The Western: America’s Story, Part Two  (aired 8/10/2006)
Scholars are divided over American’s fascination with the Old West. Some say the Western film is more flawed and less heroic than movie audiences assume. Others say the films reflect the real hardship and courage of Nineteenth Century America. What do Westerns say about American life? And what do they say about our changing view of history and heroes?

The Western: America’s Story, Part One  (aired 8/3/2006)
The Great Train Robbery, considered by many historians to be the first Western film, premiered a century ago in 1903. In the years that followed, generations of filmmakers turned again and again to the stories from the frontier--the conquest of Indian land, the California Gold Rush, the expansion of the transcontinental railroad and all of the other tales of rugged individualists settling a wild land. Did Hollywood’s silver dreams reflect fact or legend? What do Westerns tell us about America?
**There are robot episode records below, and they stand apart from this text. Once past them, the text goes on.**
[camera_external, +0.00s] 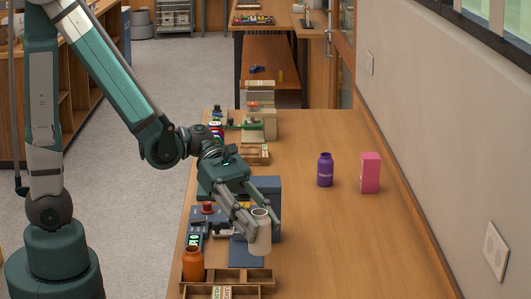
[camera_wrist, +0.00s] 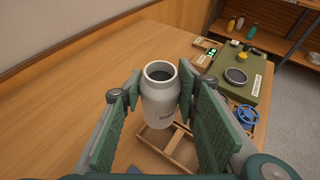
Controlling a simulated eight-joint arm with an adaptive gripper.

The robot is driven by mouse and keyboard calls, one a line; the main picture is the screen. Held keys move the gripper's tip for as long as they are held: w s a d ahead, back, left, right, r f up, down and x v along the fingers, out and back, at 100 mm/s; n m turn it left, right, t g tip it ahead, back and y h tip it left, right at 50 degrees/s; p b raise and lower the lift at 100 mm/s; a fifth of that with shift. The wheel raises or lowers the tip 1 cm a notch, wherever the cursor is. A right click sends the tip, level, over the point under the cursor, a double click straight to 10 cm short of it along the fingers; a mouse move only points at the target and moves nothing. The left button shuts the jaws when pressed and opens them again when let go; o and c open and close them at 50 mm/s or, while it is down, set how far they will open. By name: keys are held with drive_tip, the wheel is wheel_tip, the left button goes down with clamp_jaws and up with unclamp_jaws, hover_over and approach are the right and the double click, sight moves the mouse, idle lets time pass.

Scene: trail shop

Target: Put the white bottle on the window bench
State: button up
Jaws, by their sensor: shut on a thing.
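The white bottle (camera_external: 259,240) is upright with an open top. My gripper (camera_external: 262,212) is shut on it from both sides. In the wrist view the bottle (camera_wrist: 160,100) stands between the two green-padded fingers of my gripper (camera_wrist: 160,92), with part of a dark label showing. It appears held above the wooden divided tray; the exact gap below it is hard to judge. The window bench (camera_external: 330,240) is the long wooden surface along the wall, and its bare part also shows in the wrist view (camera_wrist: 75,110).
A purple bottle (camera_external: 325,170) and a pink box (camera_external: 370,172) stand toward the wall. An orange bottle (camera_external: 193,265) stands at the near left by a wooden tray (camera_external: 255,275). Several small items crowd the left edge. The bench's middle and near right are clear.

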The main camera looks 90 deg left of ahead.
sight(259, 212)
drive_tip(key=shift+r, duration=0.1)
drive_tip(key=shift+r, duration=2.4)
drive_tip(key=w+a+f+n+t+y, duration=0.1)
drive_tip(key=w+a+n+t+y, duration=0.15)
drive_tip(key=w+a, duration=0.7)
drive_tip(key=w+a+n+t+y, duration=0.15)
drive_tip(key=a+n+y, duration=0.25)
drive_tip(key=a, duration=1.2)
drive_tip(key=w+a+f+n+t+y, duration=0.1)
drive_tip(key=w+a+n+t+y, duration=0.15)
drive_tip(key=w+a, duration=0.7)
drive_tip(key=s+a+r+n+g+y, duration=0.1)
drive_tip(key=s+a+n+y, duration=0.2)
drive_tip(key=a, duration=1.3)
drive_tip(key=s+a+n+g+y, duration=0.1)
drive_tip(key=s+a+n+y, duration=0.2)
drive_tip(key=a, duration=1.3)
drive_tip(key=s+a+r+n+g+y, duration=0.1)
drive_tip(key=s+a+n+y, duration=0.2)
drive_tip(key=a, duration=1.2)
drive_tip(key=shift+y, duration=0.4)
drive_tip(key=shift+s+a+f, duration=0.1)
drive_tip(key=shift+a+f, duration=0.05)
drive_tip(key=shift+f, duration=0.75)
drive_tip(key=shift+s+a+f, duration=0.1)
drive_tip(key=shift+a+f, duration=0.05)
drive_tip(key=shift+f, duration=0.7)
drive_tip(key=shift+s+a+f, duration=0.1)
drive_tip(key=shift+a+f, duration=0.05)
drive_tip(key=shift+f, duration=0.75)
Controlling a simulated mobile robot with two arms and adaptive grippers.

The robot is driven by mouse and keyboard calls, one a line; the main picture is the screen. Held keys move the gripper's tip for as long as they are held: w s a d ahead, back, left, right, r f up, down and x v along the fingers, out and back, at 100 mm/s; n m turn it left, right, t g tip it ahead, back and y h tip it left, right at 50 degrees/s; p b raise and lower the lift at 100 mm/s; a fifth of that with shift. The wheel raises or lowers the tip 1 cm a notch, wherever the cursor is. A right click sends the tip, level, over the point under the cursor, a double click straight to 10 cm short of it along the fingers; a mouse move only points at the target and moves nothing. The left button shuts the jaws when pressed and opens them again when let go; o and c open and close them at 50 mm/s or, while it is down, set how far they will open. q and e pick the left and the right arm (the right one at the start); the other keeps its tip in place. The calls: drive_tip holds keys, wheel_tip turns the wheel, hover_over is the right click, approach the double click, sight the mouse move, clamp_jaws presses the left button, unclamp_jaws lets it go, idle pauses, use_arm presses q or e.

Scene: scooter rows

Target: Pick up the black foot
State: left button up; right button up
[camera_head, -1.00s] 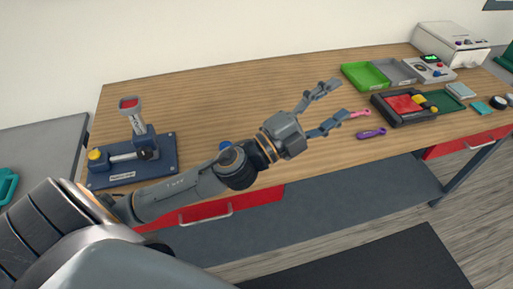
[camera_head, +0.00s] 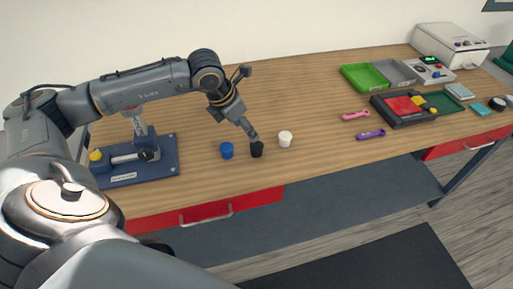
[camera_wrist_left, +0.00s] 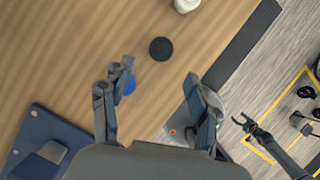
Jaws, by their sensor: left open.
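The black foot (camera_head: 257,150), a short dark cylinder, stands on the wooden table between the blue foot (camera_head: 227,150) and the white foot (camera_head: 285,139). My left gripper (camera_head: 250,134) points down, with its fingertips just above and behind the black foot in the head view. In the left wrist view my left gripper (camera_wrist_left: 158,74) is open and empty. The black foot (camera_wrist_left: 161,48) lies just beyond its fingertips, and the blue foot (camera_wrist_left: 131,85) is partly hidden by the left finger. A dark claw-like end, seemingly my right gripper (camera_wrist_left: 250,128), shows at the right, too small to read.
A blue fixture (camera_head: 138,174) stands at the left of the table. Pink (camera_head: 356,115) and purple (camera_head: 371,134) tools lie to the right, near a dark tray (camera_head: 404,121) and a green tray (camera_head: 365,77). The table behind the feet is clear.

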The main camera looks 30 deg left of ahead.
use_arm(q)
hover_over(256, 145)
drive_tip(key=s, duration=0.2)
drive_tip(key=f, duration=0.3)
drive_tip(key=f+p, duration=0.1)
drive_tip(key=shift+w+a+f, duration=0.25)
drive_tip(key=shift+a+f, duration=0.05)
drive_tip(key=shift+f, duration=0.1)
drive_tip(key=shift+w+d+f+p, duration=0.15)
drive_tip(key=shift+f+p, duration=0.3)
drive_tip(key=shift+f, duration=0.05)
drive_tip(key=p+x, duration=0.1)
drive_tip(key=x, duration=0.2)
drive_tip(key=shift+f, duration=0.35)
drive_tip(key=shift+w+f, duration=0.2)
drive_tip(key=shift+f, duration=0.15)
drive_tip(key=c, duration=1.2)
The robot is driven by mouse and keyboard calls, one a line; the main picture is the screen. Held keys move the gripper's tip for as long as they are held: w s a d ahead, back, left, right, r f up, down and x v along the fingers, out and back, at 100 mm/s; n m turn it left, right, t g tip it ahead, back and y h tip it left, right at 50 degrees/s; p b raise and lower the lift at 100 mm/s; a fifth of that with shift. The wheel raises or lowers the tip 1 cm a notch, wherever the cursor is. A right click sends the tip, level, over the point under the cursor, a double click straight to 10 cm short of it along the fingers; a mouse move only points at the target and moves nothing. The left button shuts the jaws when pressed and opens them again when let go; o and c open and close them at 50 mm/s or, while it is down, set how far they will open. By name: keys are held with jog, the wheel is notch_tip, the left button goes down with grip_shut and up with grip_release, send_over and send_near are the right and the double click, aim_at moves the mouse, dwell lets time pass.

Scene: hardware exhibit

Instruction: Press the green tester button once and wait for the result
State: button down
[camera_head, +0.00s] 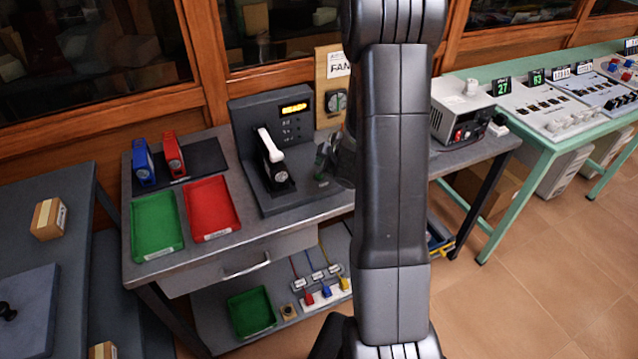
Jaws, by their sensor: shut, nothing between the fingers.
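The tester (245,125) is a dark grey unit with an upright panel and a flat base, standing on the grey workbench. Its small display (294,108) is lit yellow-orange, too small to read. A white-handled lever clamp (270,146) stands on its base. My gripper (325,161) is over the right side of the tester's base, partly behind my own arm. It is shut and holds nothing. A greenish patch shows at the fingertips; I cannot tell whether it is the green button. Whether the fingers touch the tester cannot be told.
A green tray (157,252) and a red tray (236,230) lie left of the tester. Behind them, a blue device (143,161) and a red device (174,153) sit on a dark mat. A grey power unit (440,120) stands right of my arm, which hides the middle.

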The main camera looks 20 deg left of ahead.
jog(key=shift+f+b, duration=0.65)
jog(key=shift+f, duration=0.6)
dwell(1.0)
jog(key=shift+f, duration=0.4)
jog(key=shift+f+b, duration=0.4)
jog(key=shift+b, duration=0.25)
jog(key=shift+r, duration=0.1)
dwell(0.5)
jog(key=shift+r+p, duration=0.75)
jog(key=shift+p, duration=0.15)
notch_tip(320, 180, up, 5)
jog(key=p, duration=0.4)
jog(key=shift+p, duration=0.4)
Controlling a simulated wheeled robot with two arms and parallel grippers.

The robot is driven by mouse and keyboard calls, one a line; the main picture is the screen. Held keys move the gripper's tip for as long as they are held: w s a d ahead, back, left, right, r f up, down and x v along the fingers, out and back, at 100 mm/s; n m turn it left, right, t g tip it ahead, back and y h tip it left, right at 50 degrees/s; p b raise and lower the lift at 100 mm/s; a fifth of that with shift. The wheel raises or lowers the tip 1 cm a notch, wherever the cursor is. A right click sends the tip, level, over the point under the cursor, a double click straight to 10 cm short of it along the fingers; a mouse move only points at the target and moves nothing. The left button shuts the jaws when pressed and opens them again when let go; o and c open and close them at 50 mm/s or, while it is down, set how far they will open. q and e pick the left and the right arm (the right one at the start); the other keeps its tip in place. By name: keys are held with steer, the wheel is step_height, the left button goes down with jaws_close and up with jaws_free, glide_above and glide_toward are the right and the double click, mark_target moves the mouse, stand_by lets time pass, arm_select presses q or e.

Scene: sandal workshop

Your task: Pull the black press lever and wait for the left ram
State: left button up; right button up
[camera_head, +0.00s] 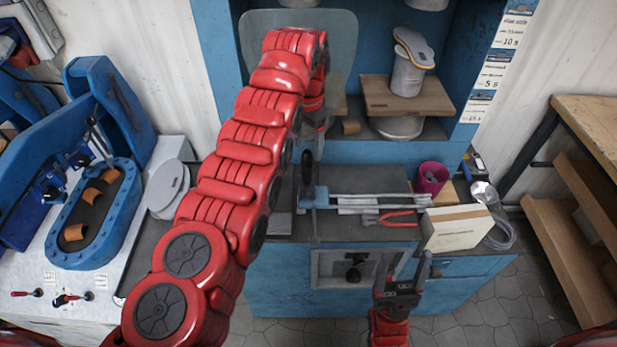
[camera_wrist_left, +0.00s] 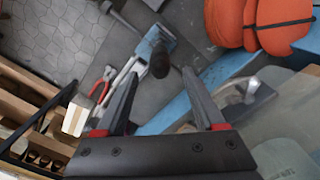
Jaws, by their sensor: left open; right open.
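The black press lever (camera_head: 307,170) stands upright at the front of the blue press, on the grey bench top. In the left wrist view its black handle (camera_wrist_left: 159,60) shows just beyond and between my open left fingertips (camera_wrist_left: 162,82), with nothing gripped. In the head view my left arm reaches up and over, and its gripper (camera_head: 318,122) hangs above the lever, partly hidden by the arm. The left ram (camera_head: 298,3) is cut off at the top edge, above a translucent guard (camera_head: 258,30). My right gripper (camera_head: 403,268) is open and empty in front of the bench.
A sole (camera_head: 413,47) rests on a last at the right station. Red pliers (camera_head: 390,218), a magenta cup (camera_head: 431,178) and a cream box (camera_head: 457,228) lie right of the lever. A blue machine (camera_head: 95,205) stands left; wooden shelves (camera_head: 575,235) stand right.

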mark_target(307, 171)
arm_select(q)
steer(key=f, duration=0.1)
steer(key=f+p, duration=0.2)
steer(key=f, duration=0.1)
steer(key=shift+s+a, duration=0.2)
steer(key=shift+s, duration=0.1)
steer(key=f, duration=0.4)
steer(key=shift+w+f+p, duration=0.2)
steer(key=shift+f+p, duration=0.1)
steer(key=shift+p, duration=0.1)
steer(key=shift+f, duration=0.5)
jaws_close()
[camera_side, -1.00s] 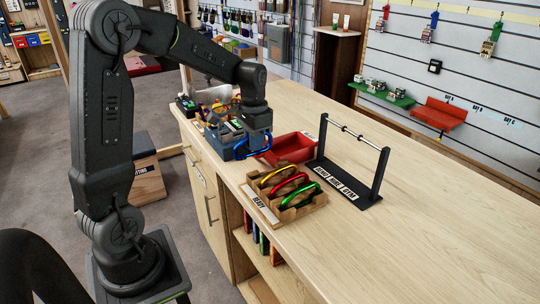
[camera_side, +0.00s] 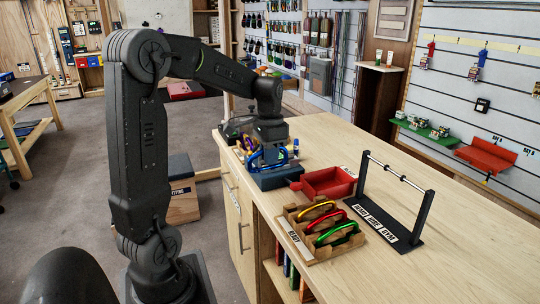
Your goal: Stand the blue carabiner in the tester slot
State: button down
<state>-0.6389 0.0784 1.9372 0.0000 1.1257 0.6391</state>
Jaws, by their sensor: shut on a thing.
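My gripper (camera_side: 268,142) points down over the dark blue box-shaped tester (camera_side: 275,181) at the back left of the bench. It is shut on the blue carabiner (camera_side: 284,157), whose blue loop shows just below the jaws. The carabiner is at or just above the tester's top. I cannot tell whether it touches the tester or is in its slot, since the gripper and carabiner cover that area.
A red tray (camera_side: 326,182) lies right of the tester. In front is a wooden rack (camera_side: 318,251) holding yellow, red and green carabiners. A black stand with a crossbar (camera_side: 397,171) rises to the right. The bench's right foreground is clear.

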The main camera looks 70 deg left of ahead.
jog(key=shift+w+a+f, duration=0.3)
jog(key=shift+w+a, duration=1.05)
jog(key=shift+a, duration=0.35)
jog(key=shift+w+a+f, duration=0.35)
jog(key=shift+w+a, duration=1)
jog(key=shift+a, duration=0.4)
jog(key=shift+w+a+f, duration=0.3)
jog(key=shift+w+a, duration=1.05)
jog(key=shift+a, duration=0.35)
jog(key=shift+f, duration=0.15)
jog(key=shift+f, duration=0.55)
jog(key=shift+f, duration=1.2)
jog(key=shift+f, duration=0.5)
Miss Manners: Why Manners Matter  (aired 3/2/2006)
It’s said that Americans have lost their manners, that they are coarse and vulgar, and that such behavior ultimately corrodes our society. This happens whether such behavior occurs in politics, in business or in our personal lives. Today’s guest argues that manners still matter. Has America lost its manners?

Irving Berlin’s America, Part II  (aired 12/29/2005)
From Ragtime to Swing and from Broadway to Hollywood, Irving Berlin’s music defined American songwriting for more than half a century. Songs like "God Bless America," "There’s No Business Like Show Business," Cheek to Cheek" and "White Christmas." Fully half of his eight hundred and ninety-nine published tunes went on to become hits. Two hundred and eighty-two reached the top ten on the popular charts; thirty-five went to number one. Berlin’s music reflects an almost instinctive understanding of the culture and the early events of what has been called "the American century." His songs capture the heart of small town America and the brass of Broadway. Who was Irving Berlin? What is there about his music that still stirs and unites Americans?

Irving Berlin’s America, Part I  (aired 12/22/2005)
Irving Berlin pulled himself up from poverty on New York’s Lower East Side to become America’s most famous and enduring songwriter. Born Israel Baline in Belarus, then part of the Russian empire, on May 11, 1888, he immigrated with his family to America at age five and later taught himself rudimentary piano while working as a singing waiter in a bar and brothel in New York’s Chinatown. By age twenty-three, he was the wunderkind of Tin Pan Alley with more than two hundred hit songs and hundreds more to come--songs like White Christmas, Easter Parade, and God Bless America. Who was Irving Berlin, and what does his music say about America?